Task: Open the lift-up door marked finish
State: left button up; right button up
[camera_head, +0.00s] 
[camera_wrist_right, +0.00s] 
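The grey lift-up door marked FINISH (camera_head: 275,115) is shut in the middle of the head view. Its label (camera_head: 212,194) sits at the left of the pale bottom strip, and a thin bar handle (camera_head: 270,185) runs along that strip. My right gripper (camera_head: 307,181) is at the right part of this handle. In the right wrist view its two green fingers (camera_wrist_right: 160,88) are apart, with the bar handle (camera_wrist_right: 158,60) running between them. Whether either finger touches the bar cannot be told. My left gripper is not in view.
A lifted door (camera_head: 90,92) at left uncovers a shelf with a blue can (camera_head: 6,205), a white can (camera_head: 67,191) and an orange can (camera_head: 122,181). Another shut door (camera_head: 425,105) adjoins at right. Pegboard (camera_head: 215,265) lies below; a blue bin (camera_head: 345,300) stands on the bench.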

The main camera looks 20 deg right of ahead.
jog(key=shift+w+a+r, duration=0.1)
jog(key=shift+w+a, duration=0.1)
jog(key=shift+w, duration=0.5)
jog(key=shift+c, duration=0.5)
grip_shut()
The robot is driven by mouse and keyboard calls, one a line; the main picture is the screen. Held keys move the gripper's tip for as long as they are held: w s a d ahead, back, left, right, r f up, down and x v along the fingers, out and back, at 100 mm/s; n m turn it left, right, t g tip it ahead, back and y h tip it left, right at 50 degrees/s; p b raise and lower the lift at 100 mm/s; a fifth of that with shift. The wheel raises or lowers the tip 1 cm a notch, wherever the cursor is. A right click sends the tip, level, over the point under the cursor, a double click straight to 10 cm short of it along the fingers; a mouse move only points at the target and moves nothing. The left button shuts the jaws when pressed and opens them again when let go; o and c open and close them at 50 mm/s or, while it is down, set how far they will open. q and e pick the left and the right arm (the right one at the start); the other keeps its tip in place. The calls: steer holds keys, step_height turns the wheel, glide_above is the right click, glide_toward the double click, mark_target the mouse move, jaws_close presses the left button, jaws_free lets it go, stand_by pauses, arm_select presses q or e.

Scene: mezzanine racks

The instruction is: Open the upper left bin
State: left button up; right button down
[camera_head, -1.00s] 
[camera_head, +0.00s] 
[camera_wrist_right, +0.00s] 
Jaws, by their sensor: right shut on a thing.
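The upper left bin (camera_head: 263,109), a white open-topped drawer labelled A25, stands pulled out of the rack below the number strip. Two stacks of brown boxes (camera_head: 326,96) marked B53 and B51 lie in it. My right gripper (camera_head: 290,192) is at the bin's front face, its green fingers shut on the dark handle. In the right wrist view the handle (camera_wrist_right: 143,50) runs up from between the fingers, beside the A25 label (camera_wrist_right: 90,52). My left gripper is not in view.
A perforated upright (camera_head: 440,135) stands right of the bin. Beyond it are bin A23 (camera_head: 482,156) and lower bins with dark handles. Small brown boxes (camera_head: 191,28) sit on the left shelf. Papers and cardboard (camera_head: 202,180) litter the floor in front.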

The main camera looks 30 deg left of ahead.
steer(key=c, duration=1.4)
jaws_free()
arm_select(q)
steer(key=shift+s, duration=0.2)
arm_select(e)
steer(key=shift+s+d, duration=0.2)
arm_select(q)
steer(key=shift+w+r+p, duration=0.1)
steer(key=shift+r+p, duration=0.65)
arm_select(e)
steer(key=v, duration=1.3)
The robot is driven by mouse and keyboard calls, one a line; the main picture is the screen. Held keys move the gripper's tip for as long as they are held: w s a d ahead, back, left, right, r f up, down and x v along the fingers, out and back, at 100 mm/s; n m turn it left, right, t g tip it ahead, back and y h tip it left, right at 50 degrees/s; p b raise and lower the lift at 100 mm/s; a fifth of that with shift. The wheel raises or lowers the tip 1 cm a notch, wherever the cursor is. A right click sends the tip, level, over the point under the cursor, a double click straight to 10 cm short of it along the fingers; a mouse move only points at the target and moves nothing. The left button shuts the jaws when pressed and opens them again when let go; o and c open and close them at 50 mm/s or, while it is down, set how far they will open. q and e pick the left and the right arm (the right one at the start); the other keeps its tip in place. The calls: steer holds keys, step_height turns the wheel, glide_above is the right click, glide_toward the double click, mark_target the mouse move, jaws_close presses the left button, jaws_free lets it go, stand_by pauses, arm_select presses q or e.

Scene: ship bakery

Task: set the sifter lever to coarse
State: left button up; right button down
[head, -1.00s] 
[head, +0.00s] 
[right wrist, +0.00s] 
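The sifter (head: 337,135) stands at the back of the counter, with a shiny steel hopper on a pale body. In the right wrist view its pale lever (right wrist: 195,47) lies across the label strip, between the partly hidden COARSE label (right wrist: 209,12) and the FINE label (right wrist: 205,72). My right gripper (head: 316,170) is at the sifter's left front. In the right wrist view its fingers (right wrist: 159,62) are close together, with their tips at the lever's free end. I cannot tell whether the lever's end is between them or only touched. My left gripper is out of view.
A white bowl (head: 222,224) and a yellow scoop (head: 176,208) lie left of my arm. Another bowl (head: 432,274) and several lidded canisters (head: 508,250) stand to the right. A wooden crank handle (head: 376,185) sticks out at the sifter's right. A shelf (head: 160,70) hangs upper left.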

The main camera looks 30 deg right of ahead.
★ ★ ★ ★ ★ ★ ★
> [THE REQUEST] From the listing above, collect every line that mentions the word "Task".

> [WORKED ANSWER]
Task: Open the lift-up door marked finish
Task: set the sifter lever to coarse

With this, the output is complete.